→ **TASK DESCRIPTION**: Count every line that holds the string "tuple", then give that number alone.

───── LISTING ─────

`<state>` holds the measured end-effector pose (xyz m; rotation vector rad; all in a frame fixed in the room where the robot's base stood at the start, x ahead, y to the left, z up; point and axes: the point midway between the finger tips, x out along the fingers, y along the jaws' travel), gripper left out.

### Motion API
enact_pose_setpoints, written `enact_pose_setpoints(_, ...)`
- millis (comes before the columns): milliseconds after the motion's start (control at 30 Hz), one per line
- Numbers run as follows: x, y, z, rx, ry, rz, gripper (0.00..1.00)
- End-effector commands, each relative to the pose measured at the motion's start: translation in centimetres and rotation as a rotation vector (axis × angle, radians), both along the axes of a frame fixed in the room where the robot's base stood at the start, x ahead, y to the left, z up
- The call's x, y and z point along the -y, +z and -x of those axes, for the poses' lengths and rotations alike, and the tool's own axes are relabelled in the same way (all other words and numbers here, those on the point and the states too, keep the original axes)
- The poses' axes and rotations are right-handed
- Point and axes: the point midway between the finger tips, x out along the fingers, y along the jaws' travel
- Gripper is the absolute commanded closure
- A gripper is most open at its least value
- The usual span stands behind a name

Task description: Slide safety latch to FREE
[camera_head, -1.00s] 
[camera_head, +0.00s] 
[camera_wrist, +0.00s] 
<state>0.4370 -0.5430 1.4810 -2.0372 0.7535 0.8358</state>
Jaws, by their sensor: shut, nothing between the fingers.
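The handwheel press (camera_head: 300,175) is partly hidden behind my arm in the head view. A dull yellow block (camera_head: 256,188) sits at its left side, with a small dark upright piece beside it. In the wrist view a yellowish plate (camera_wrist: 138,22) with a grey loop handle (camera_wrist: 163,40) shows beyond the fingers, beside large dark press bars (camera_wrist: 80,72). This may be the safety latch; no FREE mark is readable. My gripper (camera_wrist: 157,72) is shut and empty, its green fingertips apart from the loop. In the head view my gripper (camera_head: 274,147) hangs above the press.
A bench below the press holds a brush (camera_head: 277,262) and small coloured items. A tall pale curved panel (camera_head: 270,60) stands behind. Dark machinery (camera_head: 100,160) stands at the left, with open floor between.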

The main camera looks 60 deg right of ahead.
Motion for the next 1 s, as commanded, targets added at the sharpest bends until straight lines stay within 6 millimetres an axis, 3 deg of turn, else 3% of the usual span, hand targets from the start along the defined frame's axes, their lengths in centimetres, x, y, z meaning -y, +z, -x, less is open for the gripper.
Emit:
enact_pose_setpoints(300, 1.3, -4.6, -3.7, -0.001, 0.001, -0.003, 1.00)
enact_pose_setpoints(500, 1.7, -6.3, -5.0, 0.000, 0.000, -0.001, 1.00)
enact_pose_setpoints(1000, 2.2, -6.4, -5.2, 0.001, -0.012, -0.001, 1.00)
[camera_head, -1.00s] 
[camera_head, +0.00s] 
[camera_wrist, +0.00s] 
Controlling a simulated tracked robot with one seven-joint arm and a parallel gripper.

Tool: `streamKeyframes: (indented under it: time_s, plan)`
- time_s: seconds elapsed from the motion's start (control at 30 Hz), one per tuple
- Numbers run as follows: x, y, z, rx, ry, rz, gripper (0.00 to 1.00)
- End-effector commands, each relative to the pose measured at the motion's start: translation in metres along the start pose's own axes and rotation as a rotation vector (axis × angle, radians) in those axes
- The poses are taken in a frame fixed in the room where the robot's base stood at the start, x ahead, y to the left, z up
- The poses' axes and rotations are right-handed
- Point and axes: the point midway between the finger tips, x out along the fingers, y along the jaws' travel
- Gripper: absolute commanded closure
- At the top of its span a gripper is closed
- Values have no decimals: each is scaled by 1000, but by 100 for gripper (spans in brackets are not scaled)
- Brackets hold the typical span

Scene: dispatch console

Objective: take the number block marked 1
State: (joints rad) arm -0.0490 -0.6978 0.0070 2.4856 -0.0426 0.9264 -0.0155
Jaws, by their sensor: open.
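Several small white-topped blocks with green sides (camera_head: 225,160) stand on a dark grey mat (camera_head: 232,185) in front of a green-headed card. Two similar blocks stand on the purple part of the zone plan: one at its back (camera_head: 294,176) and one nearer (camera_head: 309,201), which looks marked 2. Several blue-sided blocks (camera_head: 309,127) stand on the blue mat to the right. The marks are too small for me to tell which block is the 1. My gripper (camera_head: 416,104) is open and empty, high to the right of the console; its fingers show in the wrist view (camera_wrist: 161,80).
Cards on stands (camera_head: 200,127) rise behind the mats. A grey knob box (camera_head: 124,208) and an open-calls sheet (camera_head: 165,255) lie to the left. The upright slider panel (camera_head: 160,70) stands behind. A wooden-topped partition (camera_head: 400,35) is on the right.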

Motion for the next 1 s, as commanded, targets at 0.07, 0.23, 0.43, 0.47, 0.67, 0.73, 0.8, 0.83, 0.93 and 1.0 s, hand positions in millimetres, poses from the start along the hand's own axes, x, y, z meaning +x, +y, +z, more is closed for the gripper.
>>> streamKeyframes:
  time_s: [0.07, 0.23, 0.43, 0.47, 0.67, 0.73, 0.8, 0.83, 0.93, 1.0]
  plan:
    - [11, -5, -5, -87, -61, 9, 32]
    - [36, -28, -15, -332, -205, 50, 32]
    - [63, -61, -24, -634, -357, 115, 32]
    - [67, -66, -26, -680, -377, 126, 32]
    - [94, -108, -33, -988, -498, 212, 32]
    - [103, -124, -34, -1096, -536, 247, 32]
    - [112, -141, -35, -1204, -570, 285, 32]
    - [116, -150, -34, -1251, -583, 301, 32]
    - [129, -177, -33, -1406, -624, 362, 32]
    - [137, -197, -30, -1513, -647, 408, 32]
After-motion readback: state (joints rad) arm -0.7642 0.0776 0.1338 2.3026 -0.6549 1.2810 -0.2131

─────
───── LISTING ─────

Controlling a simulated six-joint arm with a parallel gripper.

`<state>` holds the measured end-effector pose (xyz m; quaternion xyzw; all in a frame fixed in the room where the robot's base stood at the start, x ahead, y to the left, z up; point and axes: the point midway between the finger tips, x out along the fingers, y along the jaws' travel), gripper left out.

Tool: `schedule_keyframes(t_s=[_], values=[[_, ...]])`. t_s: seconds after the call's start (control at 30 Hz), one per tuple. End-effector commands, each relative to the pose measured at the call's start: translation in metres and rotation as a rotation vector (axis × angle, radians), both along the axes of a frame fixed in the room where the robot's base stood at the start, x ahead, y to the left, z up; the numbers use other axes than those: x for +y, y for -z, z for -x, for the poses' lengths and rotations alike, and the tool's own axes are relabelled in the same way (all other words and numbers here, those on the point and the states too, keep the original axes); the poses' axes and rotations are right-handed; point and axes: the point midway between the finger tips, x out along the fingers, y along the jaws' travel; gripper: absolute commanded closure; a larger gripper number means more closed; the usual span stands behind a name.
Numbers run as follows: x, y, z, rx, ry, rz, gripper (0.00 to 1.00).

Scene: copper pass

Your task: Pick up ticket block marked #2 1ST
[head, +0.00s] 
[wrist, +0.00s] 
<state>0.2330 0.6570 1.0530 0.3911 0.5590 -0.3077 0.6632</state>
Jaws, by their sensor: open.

─────

→ **RESULT OF THE TASK**: 2